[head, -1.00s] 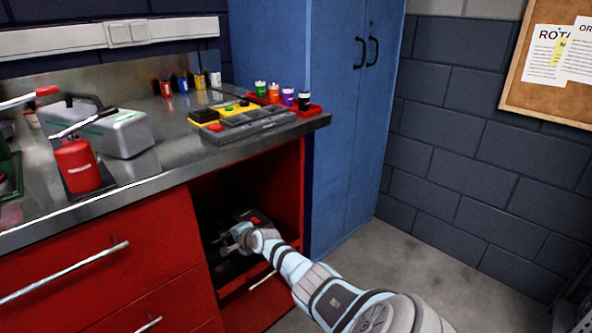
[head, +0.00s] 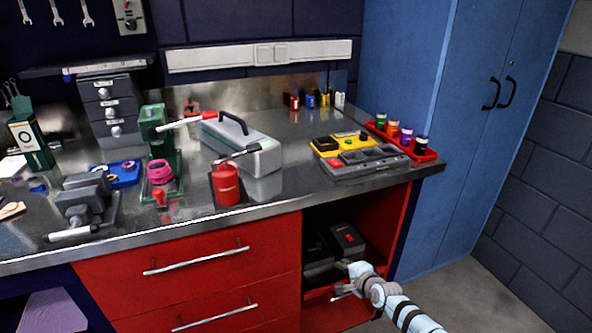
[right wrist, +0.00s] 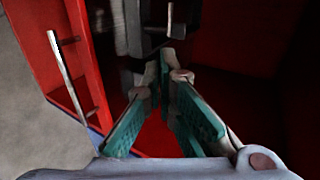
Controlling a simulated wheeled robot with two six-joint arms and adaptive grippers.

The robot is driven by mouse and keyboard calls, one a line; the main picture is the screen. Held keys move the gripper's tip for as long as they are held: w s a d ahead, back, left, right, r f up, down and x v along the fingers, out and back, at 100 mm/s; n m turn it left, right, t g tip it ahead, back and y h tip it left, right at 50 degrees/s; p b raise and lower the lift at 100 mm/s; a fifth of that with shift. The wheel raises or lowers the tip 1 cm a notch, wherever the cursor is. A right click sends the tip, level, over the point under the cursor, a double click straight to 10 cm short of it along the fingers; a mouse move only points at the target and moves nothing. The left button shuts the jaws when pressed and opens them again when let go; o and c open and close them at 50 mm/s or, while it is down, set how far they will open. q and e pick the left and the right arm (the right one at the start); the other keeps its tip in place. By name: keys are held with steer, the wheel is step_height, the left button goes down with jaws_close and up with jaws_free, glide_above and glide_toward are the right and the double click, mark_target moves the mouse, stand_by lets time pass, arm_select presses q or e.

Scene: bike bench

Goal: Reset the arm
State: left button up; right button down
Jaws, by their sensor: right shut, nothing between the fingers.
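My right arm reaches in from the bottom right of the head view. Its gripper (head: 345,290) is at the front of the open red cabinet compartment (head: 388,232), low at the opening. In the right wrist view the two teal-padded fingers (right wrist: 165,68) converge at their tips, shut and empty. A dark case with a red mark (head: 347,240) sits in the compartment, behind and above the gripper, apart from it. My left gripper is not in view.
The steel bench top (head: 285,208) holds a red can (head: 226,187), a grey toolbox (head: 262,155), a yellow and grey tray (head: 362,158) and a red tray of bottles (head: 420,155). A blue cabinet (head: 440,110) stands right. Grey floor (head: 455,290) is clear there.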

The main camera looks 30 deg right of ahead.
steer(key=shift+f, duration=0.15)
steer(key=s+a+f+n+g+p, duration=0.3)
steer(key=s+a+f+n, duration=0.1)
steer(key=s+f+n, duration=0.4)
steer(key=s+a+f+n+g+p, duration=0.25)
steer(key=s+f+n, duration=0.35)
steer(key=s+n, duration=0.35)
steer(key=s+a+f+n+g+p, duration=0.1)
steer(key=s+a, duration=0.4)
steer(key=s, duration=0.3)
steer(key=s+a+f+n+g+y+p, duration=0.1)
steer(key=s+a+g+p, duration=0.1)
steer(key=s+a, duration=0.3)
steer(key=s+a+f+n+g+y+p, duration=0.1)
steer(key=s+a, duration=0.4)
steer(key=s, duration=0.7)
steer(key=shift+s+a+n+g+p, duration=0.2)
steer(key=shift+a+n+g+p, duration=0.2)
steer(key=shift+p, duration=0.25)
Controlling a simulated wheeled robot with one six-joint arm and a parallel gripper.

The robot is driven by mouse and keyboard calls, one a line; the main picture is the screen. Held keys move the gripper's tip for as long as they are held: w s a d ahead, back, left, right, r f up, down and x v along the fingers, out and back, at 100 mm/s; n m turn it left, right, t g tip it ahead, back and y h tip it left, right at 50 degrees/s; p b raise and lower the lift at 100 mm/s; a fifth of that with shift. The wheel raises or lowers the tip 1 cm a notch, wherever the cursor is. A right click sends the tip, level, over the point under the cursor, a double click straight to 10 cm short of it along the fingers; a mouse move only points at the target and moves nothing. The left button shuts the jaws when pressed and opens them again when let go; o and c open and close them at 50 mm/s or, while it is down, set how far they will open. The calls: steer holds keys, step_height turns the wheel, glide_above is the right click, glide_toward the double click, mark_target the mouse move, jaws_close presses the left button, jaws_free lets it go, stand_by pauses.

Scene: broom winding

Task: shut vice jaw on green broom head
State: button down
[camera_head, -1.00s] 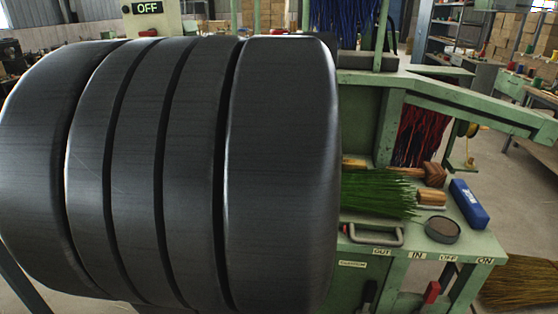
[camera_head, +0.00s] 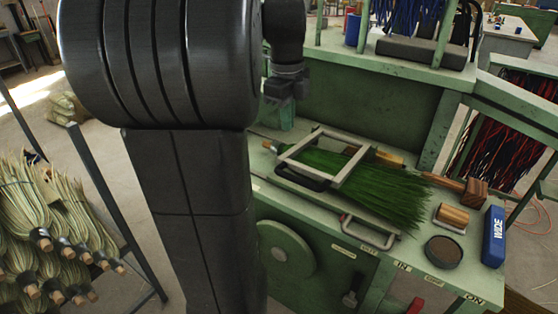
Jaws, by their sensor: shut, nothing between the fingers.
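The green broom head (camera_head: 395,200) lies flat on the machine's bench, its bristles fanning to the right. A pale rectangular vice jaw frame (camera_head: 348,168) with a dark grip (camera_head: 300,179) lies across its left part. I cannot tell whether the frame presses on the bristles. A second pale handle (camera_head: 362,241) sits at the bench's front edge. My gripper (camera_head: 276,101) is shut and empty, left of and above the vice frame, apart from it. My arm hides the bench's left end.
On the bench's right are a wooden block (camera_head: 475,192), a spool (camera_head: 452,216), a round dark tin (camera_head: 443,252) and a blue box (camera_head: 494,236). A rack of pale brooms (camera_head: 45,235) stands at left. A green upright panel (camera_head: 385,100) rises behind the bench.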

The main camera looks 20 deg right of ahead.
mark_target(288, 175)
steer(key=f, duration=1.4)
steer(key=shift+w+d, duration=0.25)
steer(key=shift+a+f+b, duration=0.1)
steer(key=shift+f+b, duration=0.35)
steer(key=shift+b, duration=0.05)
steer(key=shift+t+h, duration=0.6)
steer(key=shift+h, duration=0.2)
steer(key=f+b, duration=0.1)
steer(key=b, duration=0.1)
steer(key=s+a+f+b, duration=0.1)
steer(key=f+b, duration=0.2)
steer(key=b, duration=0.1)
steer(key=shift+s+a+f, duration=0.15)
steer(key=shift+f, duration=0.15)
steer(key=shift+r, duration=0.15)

Work to do:
Write out exactly the lines between the start of the data and the line with "Controlling a simulated wheeled robot with two", including both, but none of the pictures.

Solution to this problem:
[head, -1.00s] 
[head, +0.00s] 
[right wrist, +0.00s] 
Controlling a simulated wheeled robot with two six-joint arms and adaptive grippers.

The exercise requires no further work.